Updates to this story
It is said that the Justice Department is busy preparing legal papers which could be used in a court challenge should it decide to go ahead with opposing a $700 million deal which would see the search engine giant take over ITA Software.
ITA's software powers flight comparison sites such as Kayak, SideStep and Hotwire as well as Microsoft-owned search engine Bing, giving rise to accusations of anti-competitiveness, according to the WSJ.
It has not yet been decided whether the challenge will go ahead, though the Justice Department has up thirty days from when Google passed over all information pertaining to the deal. It is said by sources that it is expected a decision will be made either at the end of this month or the start of February.
While Google has only ever been knocked back for one deal, it is believed that the Justice Department is beginning to take a more aggressive stance.

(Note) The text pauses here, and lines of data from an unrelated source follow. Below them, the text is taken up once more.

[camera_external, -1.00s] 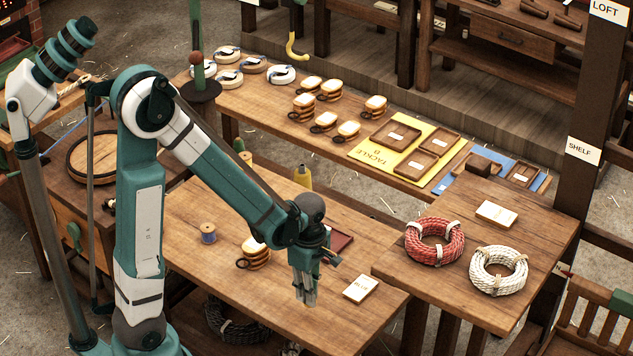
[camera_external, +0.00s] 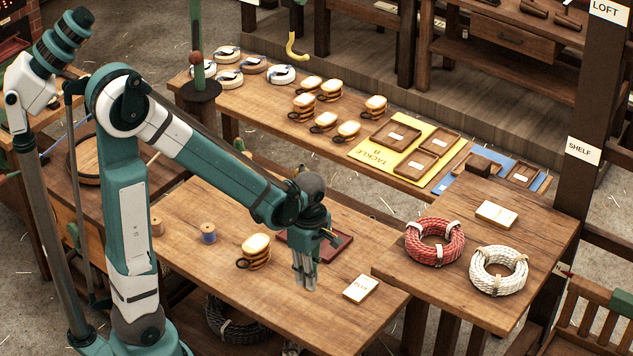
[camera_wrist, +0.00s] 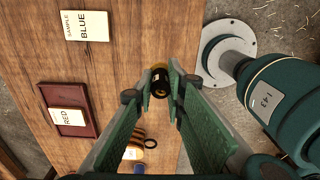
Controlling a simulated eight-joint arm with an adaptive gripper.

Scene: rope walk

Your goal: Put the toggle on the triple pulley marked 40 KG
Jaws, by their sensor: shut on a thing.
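My gripper (camera_external: 305,285) is over the front work table, just left of the white sample card. In the wrist view my gripper (camera_wrist: 162,88) is shut on a small black piece with a yellow end (camera_wrist: 159,76), which I take for the toggle. In the outside view the fingers hide it. A pale wooden pulley (camera_external: 256,250) with stacked layers and dark rings lies on the same table, left of my gripper and apart from it. It also shows at the bottom of the wrist view (camera_wrist: 133,153). No mark on it is readable.
A red tray (camera_external: 332,246) lies behind my gripper, and a sample card (camera_external: 361,289) lies right of it. Spools (camera_external: 208,233) stand left of the pulley. More pulleys (camera_external: 323,122) and a yellow mat (camera_external: 437,139) with trays lie on the back bench. Rope coils (camera_external: 434,241) lie at right.

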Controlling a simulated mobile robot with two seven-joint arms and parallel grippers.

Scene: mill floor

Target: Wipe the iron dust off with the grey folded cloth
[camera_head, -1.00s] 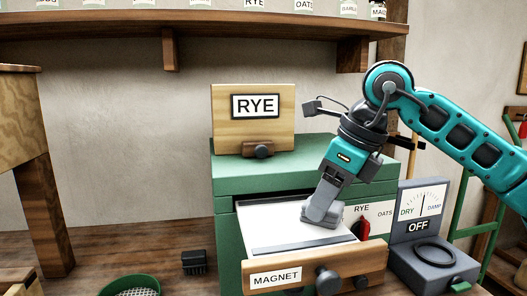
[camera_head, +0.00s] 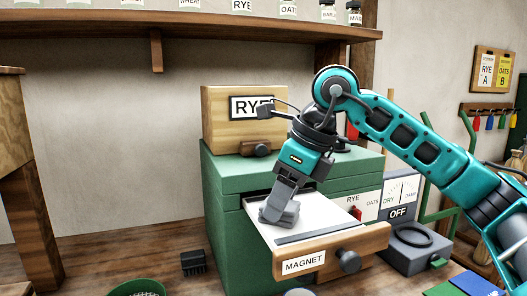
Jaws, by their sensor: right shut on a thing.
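My right gripper (camera_head: 280,203) reaches down into the open drawer labelled MAGNET (camera_head: 368,242). It is shut on the grey folded cloth (camera_head: 279,212), which rests on the drawer's pale plate (camera_head: 322,214) near its left end. The bare plate to the right of the cloth looks white. A dark strip (camera_head: 312,236) runs along the plate's front. I cannot make out any iron dust; the part under the cloth is hidden. My left gripper is not in the picture.
The drawer sticks out of a green machine (camera_head: 225,181) with a wooden RYE box (camera_head: 222,128) on top. A grey DRY/DAMP meter (camera_head: 410,256) stands at right. A black brush (camera_head: 193,263) and a green-rimmed sieve (camera_head: 136,288) are at lower left. A shelf (camera_head: 110,27) hangs above.

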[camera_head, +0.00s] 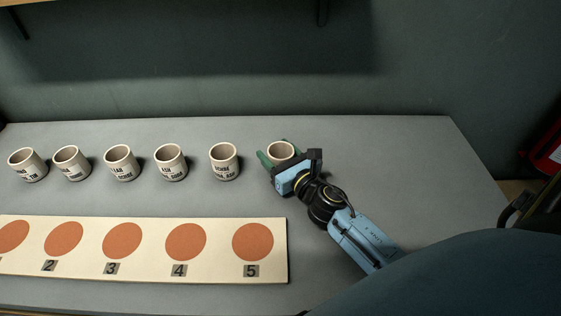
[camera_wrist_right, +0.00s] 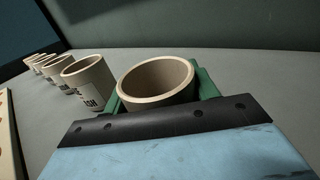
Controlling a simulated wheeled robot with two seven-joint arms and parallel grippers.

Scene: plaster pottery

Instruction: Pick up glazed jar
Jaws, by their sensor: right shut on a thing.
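A row of cream jars with dark printed labels stands on the grey table. The rightmost jar (camera_head: 281,152) is between the green fingers of my right gripper (camera_head: 279,159), which is shut on it. In the right wrist view this jar (camera_wrist_right: 157,84) shows its open, empty-looking mouth, with the green fingers (camera_wrist_right: 159,92) on either side. Its label is hidden. I cannot tell whether it touches the table. The nearest other jar (camera_head: 224,162) stands to its left, apart from the gripper. My left gripper is not in view.
Several more jars, such as this one (camera_head: 171,162), stand upright further left. A cream board (camera_head: 214,273) with numbered orange circles lies in front of them. The table (camera_head: 410,155) is clear to the right. A dark green wall is behind.

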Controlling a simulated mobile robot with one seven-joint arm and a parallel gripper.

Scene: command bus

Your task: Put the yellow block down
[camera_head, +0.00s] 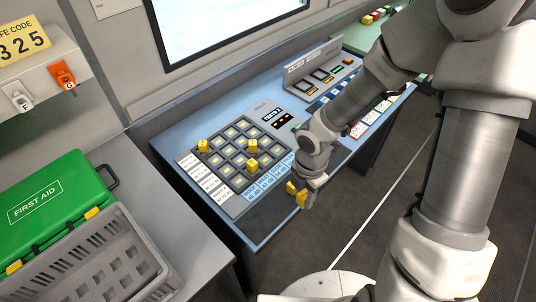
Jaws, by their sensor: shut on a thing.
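My gripper (304,194) is shut on the yellow block (301,200), with a small yellow patch just up and left of it. It is seen from above and behind, at the front edge of the blue desk, to the right of the button grid panel (229,190). The fingertips are small here, and how the block sits between them is hard to see. From this angle I cannot tell its height above the desk or floor. Other yellow blocks stand on the grid: one at the upper left (203,146) and two near the right side (251,147) (252,165).
The blue desk (180,140) has label cards along the grid's edges and a raised control console (318,70) behind. A green first aid case (55,195) and a grey crate (95,262) lie on the left counter. Dark floor is open at the right.

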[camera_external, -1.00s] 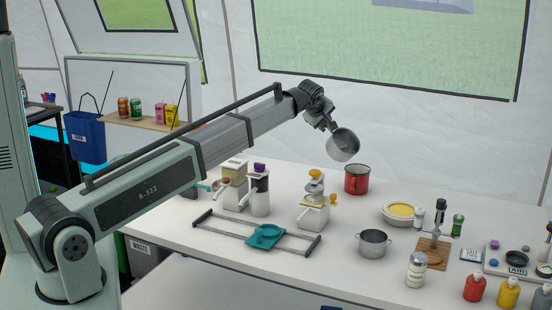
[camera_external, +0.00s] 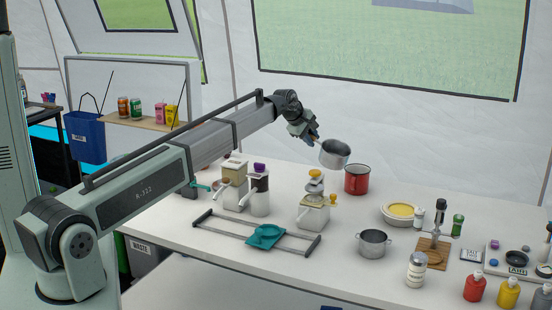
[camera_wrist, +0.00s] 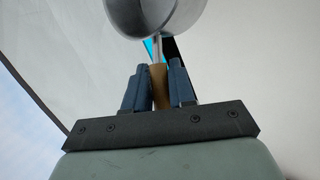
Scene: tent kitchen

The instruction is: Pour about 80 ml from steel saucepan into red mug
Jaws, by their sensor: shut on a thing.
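The steel saucepan (camera_external: 334,155) is held in the air, slightly tilted, at the upper left of the red mug in the external view. In the wrist view the saucepan (camera_wrist: 152,18) shows at the top, with its handle running down between the fingers. My gripper (camera_external: 312,137) is shut on the handle; the wrist view shows its two blue fingers (camera_wrist: 160,85) on either side of a tan grip. The red mug (camera_external: 356,181) stands upright on the white table, below and right of the pan. What the pan and mug hold is hidden.
A coffee grinder (camera_external: 314,210) stands left of the mug, with more grinders farther left. A two-handled steel pot (camera_external: 373,244) stands in front. A bowl with yellow contents (camera_external: 399,213) sits to the right. The table between mug and pot is clear.

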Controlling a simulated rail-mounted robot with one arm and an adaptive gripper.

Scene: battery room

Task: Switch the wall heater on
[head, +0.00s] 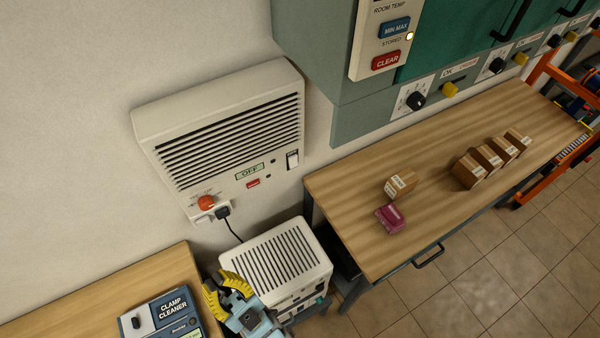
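The wall heater (220,140) is a cream box with dark louvres, mounted on the wall left of centre in the head view. Its small display (250,171) reads OFF. A black and white rocker switch (292,160) sits at the right of its front. A small red button (253,184) is below the display, and a red-orange knob (206,202) is at the lower left. A black plug (223,212) with a cord is beside the knob. My gripper (226,289) has yellow ridged fingers and is at the bottom, below the heater and apart from it. Its fingertips look spread, with nothing visible between them.
A second vented white unit (277,262) stands below the heater, right of my gripper. A clamp cleaner box (162,318) sits on the left bench (120,290). The right bench (350,195) holds several brown blocks (476,170) and a magenta item (390,218). A green-grey cabinet (350,120) hangs at upper right.

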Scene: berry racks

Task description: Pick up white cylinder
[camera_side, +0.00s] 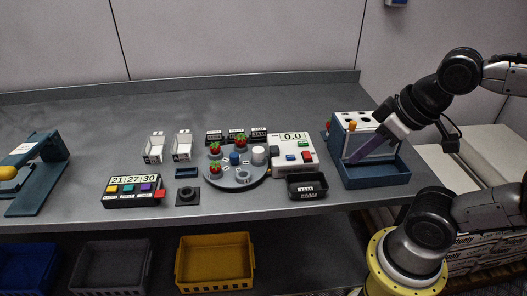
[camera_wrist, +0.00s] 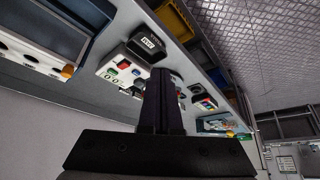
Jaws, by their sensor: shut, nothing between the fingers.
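The white cylinder (camera_side: 258,154) stands upright on the round grey tray (camera_side: 236,184), at its right side, in the side view. A blue cylinder (camera_side: 235,158) and several red berries are on the same tray. My gripper (camera_side: 352,160) is well to the right of the white cylinder, in front of the blue rack box. Its fingers are shut and empty. They also show in the wrist view (camera_wrist: 161,75), where they cover the middle of the picture. I cannot make out the white cylinder in the wrist view.
The blue rack box (camera_side: 374,176) with holes in its top stands at the right. A white keypad device (camera_side: 291,144) and a black labelled bin (camera_side: 306,187) lie between it and the tray. A button timer (camera_side: 133,190) and white boxes (camera_side: 154,147) are left. The table's back is clear.

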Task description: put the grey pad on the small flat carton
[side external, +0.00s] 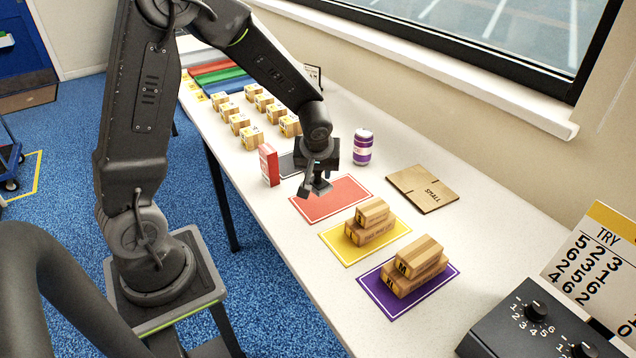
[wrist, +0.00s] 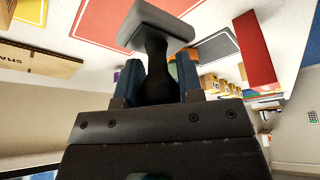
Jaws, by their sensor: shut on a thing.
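My gripper (side external: 317,176) is shut on the dark handle of a grey pad (side external: 321,188), held near the far left corner of the red mat. In the wrist view the blue fingers (wrist: 160,76) close on either side of the handle, and the pad's broad grey plate (wrist: 157,24) extends beyond them. Whether the pad touches the table I cannot tell. The small flat carton (side external: 422,188), brown and marked SMALL, lies on the table to the right, apart from my gripper. Part of it shows at the left in the wrist view (wrist: 38,60).
A purple can (side external: 363,147) stands between my gripper and the wall. A red box (side external: 269,165) and dark grey mat (side external: 288,163) are to the left. The red mat (side external: 330,200) is bare. Lettered blocks sit on the yellow (side external: 340,248) and purple (side external: 372,290) mats.

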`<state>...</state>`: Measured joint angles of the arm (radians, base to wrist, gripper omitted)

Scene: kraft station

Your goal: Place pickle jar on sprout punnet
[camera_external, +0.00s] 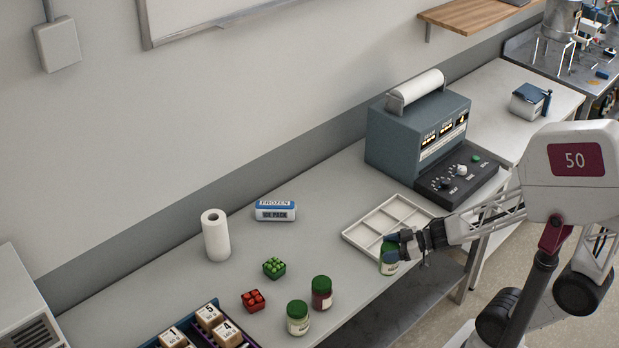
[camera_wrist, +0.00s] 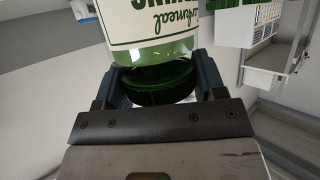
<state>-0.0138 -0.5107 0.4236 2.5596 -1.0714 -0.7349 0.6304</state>
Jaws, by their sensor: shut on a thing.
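My gripper (camera_external: 393,247) is shut on the pickle jar (camera_external: 389,267), a greenish glass jar with a pale label, at the tray's near right side. In the wrist view the jar (camera_wrist: 150,45) has its dark green lid between my fingers (camera_wrist: 155,88), and the pale label lies beyond it. I cannot tell how high the jar is above the bench. The sprout punnet (camera_external: 274,268), a small dark tub of green balls, stands on the bench well to the left of my gripper.
A white divided tray (camera_external: 362,236) lies beside my gripper. A frozen pack (camera_external: 275,211) and paper roll (camera_external: 216,236) are behind. Bench between tray and punnet is clear.

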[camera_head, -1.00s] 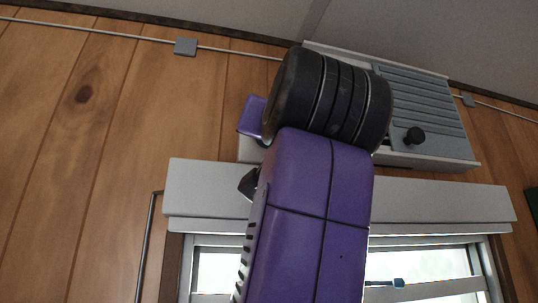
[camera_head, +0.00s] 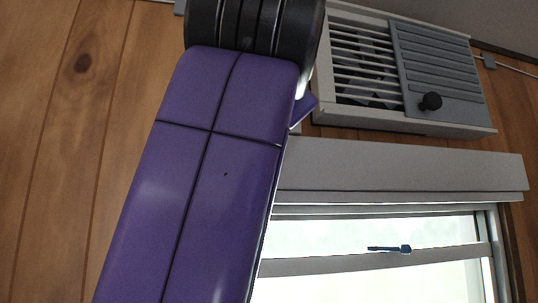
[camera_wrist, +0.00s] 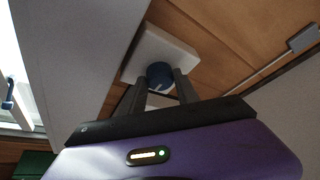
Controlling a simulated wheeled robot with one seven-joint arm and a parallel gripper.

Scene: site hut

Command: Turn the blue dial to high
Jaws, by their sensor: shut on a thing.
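The blue dial (camera_wrist: 159,76) sits on a white square wall plate (camera_wrist: 168,49) and shows in the wrist view. A pale pointer mark is on its face; the setting labels cannot be read. My gripper (camera_wrist: 161,88) has one finger at each side of the dial and is shut on it. In the head view my purple arm hides the gripper and the dial.
A white slatted vent (camera_head: 368,60) with a grey sliding cover and black knob (camera_head: 431,101) is at the upper right. Below it is a window with a blue handle (camera_head: 390,249). A grey box (camera_wrist: 303,38) on a cable is on the wooden wall.

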If the department does decide to push on with its challenge then it will add to Google’s woes, as it is currently facing an antitrust investigation by European regulators, as well as scrutiny from other federal and state regulators in the US.
"While we continue to cooperate with the Justice Department's review, we are ultimately confident that this acquisition will increase competition," said a Google statement.
However, critics are worried that the deal could mean Google gains an unfair advantage in the $80 billion online travel market by withholding access to important ITA technology, leading to government lawyers querying executives in the industry as to what the effects may be.
It is also feared that Google could direct search engine traffic away from rival firms, and towards a travel search service it plans to build with ITA’s software.
Google maintains that antitrust issues are not raised as it doesn’t compete with ITA, while the three most popular travel sites, Expedia, Priceline and Travelocity, use data provided by ITA competitors.
Furthermore Google states that many in the industry actually support the deal.
But critics of Google are likely to be suspicious of the deal, as it has been suggested it has a history of directing users to its own, bringing up links to its own business listings above other results, though Google of course denies this is the case.